There’s a new generation of writers massaging the tissue of what constitutes screen acting, what lyricism lies in personality, including the prolific Chicago-based Angelica Jade Bastién. In one of several knowing appreciations of the complexities of Keanu Reeves’ mien and manner, on the occasion of “John Wick: Chapter 2,” Bastién wrote, “While in many action films the weaponry takes on a near-fetishistic glow, Reeves becomes the camera’s main interest, as lovingly shot as the glamorous starlets of classic Hollywood. The language of the body is one that American audiences, no matter how far removed we are from this country’s Puritan beginnings, may not know how to speak.
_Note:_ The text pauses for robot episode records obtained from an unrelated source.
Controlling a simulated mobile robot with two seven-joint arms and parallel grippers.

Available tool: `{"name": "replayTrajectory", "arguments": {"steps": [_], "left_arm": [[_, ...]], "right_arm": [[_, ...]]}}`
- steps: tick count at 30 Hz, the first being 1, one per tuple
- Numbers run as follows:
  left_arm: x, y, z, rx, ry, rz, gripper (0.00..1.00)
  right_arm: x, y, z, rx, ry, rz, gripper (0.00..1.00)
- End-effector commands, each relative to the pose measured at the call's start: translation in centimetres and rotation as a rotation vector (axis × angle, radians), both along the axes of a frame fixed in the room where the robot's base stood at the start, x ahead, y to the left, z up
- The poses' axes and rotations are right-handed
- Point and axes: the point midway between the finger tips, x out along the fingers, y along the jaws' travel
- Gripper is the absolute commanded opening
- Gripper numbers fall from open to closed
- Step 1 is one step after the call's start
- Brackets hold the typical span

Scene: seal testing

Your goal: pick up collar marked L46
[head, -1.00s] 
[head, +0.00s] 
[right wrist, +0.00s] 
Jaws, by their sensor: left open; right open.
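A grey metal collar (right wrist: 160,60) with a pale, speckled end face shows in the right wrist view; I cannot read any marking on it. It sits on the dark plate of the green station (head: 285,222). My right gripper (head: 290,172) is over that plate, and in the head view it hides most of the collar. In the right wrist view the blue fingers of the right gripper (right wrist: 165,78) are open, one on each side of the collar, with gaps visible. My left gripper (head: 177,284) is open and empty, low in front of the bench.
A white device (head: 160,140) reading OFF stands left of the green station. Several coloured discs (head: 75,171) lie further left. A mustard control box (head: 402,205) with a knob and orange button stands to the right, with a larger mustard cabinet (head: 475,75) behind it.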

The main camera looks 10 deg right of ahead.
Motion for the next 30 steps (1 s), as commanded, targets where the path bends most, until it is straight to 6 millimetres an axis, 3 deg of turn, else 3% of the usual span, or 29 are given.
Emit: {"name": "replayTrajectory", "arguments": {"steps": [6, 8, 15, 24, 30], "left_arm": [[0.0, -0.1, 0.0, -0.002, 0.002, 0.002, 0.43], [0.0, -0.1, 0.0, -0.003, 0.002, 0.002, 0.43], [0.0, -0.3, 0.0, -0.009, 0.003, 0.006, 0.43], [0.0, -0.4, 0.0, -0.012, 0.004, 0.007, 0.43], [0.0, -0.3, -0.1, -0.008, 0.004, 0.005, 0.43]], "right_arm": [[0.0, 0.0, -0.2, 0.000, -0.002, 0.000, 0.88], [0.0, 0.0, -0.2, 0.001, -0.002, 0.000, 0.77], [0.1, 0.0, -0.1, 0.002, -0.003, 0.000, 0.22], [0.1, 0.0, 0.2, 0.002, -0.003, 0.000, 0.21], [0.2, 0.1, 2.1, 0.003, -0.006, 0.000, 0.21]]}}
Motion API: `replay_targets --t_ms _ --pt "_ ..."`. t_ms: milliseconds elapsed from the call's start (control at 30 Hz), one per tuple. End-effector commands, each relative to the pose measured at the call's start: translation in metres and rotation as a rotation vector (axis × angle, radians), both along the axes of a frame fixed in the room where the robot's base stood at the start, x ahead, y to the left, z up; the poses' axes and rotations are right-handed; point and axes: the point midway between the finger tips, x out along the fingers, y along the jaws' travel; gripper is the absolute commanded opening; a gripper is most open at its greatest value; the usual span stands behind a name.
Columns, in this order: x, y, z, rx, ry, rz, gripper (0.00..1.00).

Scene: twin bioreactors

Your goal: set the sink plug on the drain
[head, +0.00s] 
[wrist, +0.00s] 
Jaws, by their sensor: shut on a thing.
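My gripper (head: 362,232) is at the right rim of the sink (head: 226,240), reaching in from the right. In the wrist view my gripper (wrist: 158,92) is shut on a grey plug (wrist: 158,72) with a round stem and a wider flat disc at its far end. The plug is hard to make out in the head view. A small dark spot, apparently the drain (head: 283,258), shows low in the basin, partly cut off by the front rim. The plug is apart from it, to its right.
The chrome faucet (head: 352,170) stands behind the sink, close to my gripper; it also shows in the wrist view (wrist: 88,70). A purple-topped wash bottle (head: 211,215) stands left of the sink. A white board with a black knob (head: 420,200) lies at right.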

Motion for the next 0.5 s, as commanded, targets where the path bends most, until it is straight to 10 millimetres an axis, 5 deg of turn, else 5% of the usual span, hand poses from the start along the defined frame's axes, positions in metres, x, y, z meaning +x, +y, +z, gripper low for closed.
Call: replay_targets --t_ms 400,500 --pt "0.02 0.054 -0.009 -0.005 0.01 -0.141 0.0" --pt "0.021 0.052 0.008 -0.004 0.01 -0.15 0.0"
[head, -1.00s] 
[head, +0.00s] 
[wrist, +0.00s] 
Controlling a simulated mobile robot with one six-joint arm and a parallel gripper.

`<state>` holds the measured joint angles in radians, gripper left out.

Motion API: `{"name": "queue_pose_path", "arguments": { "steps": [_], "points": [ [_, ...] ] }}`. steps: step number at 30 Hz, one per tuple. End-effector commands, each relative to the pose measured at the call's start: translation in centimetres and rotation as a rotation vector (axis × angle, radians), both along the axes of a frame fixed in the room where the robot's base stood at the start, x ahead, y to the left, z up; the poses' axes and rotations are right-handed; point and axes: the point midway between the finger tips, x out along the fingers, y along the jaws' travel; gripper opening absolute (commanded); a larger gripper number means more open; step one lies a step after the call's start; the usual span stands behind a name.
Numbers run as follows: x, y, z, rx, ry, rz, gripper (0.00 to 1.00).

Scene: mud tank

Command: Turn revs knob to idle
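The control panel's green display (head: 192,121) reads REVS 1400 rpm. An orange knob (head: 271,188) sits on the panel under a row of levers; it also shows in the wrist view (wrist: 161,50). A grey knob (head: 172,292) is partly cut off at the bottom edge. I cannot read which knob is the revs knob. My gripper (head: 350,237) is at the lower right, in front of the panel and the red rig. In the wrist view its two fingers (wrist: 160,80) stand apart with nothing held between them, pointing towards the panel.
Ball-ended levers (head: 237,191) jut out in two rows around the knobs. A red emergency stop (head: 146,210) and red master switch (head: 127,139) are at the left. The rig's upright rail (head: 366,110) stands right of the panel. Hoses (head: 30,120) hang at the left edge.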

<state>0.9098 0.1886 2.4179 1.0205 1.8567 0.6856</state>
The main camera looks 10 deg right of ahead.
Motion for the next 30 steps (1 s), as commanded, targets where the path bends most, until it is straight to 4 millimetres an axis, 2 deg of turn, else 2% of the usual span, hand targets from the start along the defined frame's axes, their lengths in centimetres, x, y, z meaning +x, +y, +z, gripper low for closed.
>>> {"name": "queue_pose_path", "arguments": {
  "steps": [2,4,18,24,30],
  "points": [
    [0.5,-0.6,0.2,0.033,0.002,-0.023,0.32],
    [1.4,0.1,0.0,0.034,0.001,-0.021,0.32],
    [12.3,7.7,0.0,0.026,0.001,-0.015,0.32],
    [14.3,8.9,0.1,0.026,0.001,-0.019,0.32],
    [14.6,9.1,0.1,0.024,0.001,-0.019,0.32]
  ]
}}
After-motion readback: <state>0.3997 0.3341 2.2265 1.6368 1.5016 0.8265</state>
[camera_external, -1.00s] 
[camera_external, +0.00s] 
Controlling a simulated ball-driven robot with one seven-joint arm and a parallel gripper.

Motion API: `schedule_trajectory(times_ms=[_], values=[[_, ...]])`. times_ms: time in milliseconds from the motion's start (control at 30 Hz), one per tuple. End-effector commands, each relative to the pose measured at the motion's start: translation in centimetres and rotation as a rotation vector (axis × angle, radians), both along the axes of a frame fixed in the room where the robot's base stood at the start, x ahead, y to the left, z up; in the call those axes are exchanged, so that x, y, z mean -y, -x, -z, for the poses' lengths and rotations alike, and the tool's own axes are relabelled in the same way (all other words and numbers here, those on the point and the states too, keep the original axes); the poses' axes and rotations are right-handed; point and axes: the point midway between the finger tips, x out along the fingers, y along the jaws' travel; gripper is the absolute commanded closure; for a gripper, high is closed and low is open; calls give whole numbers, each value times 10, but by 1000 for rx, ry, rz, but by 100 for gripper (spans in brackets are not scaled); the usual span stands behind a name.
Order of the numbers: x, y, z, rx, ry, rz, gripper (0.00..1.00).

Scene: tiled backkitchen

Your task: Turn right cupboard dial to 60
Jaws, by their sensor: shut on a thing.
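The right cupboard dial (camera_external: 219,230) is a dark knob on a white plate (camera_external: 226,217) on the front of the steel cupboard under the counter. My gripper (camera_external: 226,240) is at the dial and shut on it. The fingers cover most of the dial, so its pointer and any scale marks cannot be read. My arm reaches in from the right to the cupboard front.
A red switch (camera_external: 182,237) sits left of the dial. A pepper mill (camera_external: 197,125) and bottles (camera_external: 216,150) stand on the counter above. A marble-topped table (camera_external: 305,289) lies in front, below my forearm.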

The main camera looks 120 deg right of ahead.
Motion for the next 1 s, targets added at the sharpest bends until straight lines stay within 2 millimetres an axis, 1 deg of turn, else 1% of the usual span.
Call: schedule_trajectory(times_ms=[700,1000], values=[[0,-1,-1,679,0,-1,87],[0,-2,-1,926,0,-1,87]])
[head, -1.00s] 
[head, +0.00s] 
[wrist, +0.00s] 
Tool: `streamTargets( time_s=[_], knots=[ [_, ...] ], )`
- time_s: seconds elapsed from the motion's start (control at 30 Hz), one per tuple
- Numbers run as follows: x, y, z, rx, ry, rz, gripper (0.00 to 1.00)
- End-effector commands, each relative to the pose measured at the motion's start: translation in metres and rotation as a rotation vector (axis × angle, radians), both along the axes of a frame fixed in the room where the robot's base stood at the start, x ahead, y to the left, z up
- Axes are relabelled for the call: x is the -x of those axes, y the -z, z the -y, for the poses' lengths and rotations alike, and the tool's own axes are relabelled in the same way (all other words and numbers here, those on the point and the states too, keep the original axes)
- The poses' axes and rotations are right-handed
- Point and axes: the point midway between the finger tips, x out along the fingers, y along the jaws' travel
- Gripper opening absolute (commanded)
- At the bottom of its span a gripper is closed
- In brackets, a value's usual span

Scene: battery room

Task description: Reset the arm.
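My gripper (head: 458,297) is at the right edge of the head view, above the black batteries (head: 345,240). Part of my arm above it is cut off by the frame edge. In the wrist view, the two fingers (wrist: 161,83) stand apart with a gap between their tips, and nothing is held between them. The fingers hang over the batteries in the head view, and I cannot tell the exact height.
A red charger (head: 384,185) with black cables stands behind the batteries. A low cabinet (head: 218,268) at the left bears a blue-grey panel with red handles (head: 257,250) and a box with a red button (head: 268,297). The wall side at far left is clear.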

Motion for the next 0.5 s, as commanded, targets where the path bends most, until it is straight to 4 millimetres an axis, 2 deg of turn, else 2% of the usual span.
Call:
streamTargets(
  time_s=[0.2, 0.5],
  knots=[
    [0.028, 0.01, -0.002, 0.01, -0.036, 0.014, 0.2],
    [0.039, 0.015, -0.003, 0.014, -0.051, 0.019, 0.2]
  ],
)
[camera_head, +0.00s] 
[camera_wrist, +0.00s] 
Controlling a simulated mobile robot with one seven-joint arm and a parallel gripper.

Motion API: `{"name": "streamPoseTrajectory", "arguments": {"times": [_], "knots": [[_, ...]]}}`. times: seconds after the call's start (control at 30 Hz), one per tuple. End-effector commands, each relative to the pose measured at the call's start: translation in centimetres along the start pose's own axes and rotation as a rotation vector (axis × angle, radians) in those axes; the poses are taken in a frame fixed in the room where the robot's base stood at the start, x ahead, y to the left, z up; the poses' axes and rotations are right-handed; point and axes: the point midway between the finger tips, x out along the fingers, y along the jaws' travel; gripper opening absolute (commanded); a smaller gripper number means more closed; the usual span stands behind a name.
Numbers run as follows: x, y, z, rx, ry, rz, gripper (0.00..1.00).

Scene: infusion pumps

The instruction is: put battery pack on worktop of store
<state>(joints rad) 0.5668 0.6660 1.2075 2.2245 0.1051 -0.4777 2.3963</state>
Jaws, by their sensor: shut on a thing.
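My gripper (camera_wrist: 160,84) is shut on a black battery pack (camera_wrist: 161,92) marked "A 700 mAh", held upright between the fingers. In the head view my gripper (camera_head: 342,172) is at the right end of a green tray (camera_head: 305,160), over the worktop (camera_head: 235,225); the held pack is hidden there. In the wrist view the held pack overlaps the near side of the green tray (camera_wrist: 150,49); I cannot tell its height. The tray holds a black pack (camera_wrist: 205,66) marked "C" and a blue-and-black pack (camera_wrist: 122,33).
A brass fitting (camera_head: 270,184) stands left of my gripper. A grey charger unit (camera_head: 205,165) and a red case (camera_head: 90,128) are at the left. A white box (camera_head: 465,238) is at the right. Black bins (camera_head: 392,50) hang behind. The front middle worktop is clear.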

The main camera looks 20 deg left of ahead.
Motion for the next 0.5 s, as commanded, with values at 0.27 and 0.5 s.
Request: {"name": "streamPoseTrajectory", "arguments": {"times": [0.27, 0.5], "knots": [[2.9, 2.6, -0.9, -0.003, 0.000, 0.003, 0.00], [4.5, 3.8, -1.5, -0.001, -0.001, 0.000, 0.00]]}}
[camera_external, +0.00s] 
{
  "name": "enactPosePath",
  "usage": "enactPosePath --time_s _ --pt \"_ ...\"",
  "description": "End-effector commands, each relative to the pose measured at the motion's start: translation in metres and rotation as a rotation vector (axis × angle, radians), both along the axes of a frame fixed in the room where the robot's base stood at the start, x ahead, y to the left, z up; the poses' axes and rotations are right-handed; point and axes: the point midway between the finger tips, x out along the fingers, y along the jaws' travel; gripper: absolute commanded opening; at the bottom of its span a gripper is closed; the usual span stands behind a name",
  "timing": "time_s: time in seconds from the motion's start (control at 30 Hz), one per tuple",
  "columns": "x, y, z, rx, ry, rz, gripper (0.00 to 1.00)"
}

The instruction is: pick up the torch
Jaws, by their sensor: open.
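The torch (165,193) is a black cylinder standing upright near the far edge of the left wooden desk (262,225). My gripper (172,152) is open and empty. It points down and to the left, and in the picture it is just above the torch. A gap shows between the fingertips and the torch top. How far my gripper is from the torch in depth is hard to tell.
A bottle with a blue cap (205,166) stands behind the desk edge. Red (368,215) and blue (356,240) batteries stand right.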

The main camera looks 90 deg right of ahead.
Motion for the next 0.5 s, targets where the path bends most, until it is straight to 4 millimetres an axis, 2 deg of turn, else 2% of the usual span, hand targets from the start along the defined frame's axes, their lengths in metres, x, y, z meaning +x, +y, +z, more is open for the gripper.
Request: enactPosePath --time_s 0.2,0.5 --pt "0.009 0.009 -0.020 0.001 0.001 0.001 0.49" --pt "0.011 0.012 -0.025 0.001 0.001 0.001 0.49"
It’s a language that was far more common in classic cinema because the industry saw beauty not only as a selling point, but a thematic tool worth exploring.” Explorations like hers—and she’s not alone—are exciting, showing how much there is to discover about movies in simple presence, alongside the poetry of fleeting gestures, the cadence of duration, the contemplation of photographic beauty, the personality of a screenwriter or a director.
To bring matters back to Léaud sharing a deathbed with King Louis XIV, Albert Serra, I was startled and gratified to discover, also wrote about Manny Farber writing about screen acting! “All movies should come to life only on the screen,” Serra notes, describing his directing methods, “Nothing of what we see should have happened in reality before. Only the camera should be able to record what is essential to the actor; people in the shooting should not be able to perceive it.” Serra writes that “the core of every cinematographic performance, according to Farber, is the suggestive material that surrounds the borders of each role, and never its psychological-ontological center: quirks of physiognomy, private thoughts of the actor about himself, misalliances where the body isn’t delineating the role, but is running on a tangent to it.” Can all these perspectives be correct? All true, every bit.
“The Death Of Louis XIV” opens in Chicago this spring.